Einer der Hauptkritikpunkte von Helmut Obermaier (Grüne) etwa war, dass das ganze Verfahren bislang ohne jegliche Beteiligung der Zornedinger Bürger abgelaufen ist. Selbst sie als Gemeinderäte hätte sich "überrumpelt gefühlt", als das Thema plötzlich im Rahmen einer Sitzung aufgetaucht sei. Außerdem bemängelte der Fraktionssprecher, dass überhaupt nicht klar sei, wo das Zentrum hätte gebaut werden sollen und welche Vorteile die Gemeinde davon hätte.

Diesem rund zehnminütigen Vortrag, den Bürgermeister Mayr lediglich mit dem Wort "nett" quittierte, folgten weitere Gegenreden von Bianka Poschenrieder (SPD), Ramona Baumgartner (Linke) und Wilhelm Ficker (FW), die allesamt Nachteile für die Gemeinde, etwa durch die zunehmende Verkehrsbelastung oder den steigenden Druck auf den Wohnungsmarkt befürchteten. "Wir wollen kein zweites Parsdorf", sagte Poschenrieder.

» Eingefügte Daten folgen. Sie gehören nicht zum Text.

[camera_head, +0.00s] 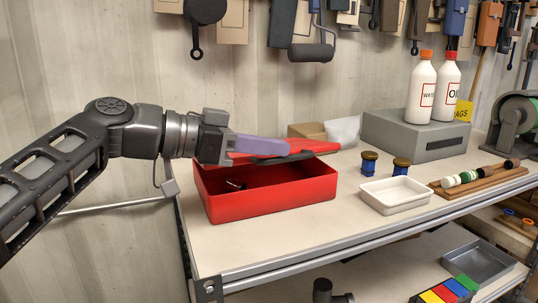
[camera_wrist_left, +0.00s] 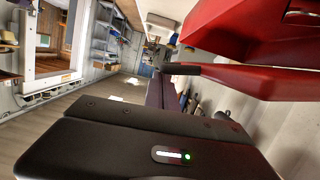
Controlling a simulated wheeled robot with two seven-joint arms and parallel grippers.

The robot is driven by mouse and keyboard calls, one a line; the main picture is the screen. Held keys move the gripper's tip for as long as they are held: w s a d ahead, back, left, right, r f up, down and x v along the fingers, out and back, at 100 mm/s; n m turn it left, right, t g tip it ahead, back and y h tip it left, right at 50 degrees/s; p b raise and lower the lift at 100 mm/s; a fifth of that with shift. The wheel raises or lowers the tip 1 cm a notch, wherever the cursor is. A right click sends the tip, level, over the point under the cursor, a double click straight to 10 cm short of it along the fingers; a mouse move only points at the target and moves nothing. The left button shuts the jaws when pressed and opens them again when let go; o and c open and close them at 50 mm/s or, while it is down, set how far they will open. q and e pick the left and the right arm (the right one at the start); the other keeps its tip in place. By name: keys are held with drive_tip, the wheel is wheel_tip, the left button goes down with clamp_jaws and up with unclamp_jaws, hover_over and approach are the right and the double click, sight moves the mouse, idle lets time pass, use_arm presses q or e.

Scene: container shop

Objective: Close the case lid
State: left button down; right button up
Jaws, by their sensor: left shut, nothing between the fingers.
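The red case (camera_head: 265,198) stands on the workbench, its inside partly visible with a small dark item in it. Its red lid (camera_head: 312,146) is raised at a low slant over the back of the case, leaving the front open. My left gripper (camera_head: 283,149) comes in from the left, shut and empty, with its fingers over the case along the lid. Whether they touch the lid I cannot tell. In the left wrist view the lid (camera_wrist_left: 240,82) lies close beside the fingers, and the case (camera_wrist_left: 220,22) is above it. My right gripper is not in view.
On the workbench (camera_head: 300,228), a white tray (camera_head: 397,195) and two blue jars with brass-coloured lids stand right of the case. A grey box (camera_head: 412,140) with two white bottles (camera_head: 422,90) is behind. Tools hang on the wall above. The bench front is clear.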

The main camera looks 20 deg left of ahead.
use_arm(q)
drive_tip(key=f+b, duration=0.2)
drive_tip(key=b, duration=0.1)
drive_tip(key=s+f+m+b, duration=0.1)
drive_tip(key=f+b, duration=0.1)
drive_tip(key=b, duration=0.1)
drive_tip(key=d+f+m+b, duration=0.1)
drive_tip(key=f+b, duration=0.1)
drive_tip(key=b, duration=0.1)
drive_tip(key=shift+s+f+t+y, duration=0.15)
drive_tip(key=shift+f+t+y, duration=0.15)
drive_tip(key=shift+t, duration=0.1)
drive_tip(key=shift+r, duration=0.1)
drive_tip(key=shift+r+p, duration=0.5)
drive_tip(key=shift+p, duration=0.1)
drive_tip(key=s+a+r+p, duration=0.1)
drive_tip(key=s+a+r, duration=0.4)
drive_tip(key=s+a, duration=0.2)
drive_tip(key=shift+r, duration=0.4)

Zustimmung hingegen kam von Stefanie Berndlmeier (CSU), die das Projekt als eine Chance bezeichnete, die nie wieder komme, und von Peter Pernsteiner (FDP). Als sich jedoch abzeichnete, dass sich eine Mehrheit des Gremiums gegen die Bewerbung für das Zentrum aussprechen würde, platzte Bürgermeister Mayr der Kragen. "Was euch fehlt, ist die Vision für Zorneding", schimpfte der Rathauschef.

Das wiederum wollten die Gemeinderäte nicht auf sich sitzen lassen: "Du musst lernen zu akzeptieren, wenn andere anderer Meinung sind. Wir haben auch Visionen", sagte etwa Franz Lenz (FW). Schließlich einigte sich das Gremium immerhin darauf, eine namentliche Abstimmung - also ohne die eigentlich übliche Bindung an die Fraktionszugehörigkeit - durchzuführen. Diese endete mit acht zu 13 Stimmen gegen das Projekt. Mit dieser Absage aus Zorneding dürften die Chancen deutlich gestiegen sein, dass der Forschungscampus nach Landshut kommt.